ARTIFICIAL INTELLIGENCE
Arbor Framework Optimizes AI Coding Agent Memory
Data scientists introduce Arbor, a persistent hypothesis tree that enables AI coding agents to retain experimental insights and boost performance results.
- Read time
- 4 min read
- Word count
- 950 words
- Date
- Jun 19, 2026
Summarize with AI
AI coding agents often struggle with memory loss during long research sessions, leading to wasted computational resources. A new framework called Arbor solves this by utilizing a persistent hypothesis tree to manage long term experimentation. By separating strategic coordination from local execution, Arbor allows agents to build upon previous failures and successes. Experimental results show that this structured approach delivers significantly better performance gains than traditional memoryless agents while maintaining a clear audit trail of the entire research process.
🌟 Non-members read here
AI coding agents often struggle with fragmented research because they forget experimental results when context windows reset. This leads to wasted tokens as models repeat identical errors and hit familiar dead ends. Researchers have now developed a persistent hypothesis tree to help these agents retain and refine their knowledge over time.
Persistent Hypothesis Trees Solve Memory Issues
Current AI development models frequently operate in isolation. When an agent attempts to solve a complex coding problem, it may generate several ideas and run various experiments. However, once the immediate session ends or the context window reaches its limit, the model often loses the progress it made. This lack of continuity forces the system to start from scratch, which is inefficient and expensive. Data scientists from Microsoft Research and several academic institutions in China recognized that the problem lies in the structural organization of research rather than the models themselves.
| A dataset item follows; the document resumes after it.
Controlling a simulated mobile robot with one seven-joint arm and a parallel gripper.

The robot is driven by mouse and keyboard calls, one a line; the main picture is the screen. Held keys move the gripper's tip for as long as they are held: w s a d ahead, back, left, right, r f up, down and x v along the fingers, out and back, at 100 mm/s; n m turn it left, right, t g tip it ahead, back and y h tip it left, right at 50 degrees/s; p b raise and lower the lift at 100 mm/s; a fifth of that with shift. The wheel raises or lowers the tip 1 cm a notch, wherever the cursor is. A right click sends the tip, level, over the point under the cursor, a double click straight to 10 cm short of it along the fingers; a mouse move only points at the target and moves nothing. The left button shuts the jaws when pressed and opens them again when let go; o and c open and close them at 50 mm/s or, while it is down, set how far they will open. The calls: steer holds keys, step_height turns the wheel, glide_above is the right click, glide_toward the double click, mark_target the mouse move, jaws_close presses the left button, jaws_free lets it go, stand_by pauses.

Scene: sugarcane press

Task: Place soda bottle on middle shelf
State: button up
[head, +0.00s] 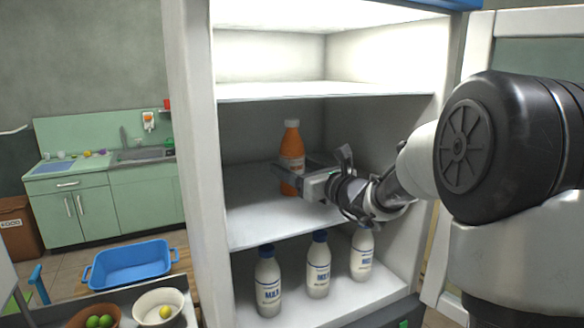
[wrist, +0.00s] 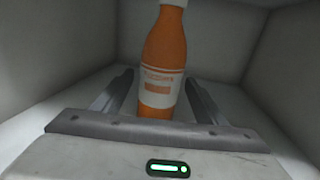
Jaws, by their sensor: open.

To address this, they introduced Arbor. This framework functions as a persistent hypothesis tree that serves as a long term memory for the agent. Instead of treating every prompt as a new beginning, Arbor allows the system to remember what worked and what failed in previous iterations. A long-lived coordinator oversees the entire research strategy. This coordinator manages various short-lived executors that branch out to test specific ideas in isolated environments. This separation of duties ensures that the core strategy remains intact even as individual tests fail or succeed.
The primary benefit of this approach is cumulative learning. When an agent discovers a specific data filter improves performance, that insight is recorded and applied to future branches of the tree. This prevents the system from exploring the same unproductive paths repeatedly. By maintaining a structured history of every attempt, the agent can refine its hypotheses with increasing precision. This method mimics the way human researchers operate by building upon established facts and avoiding past mistakes.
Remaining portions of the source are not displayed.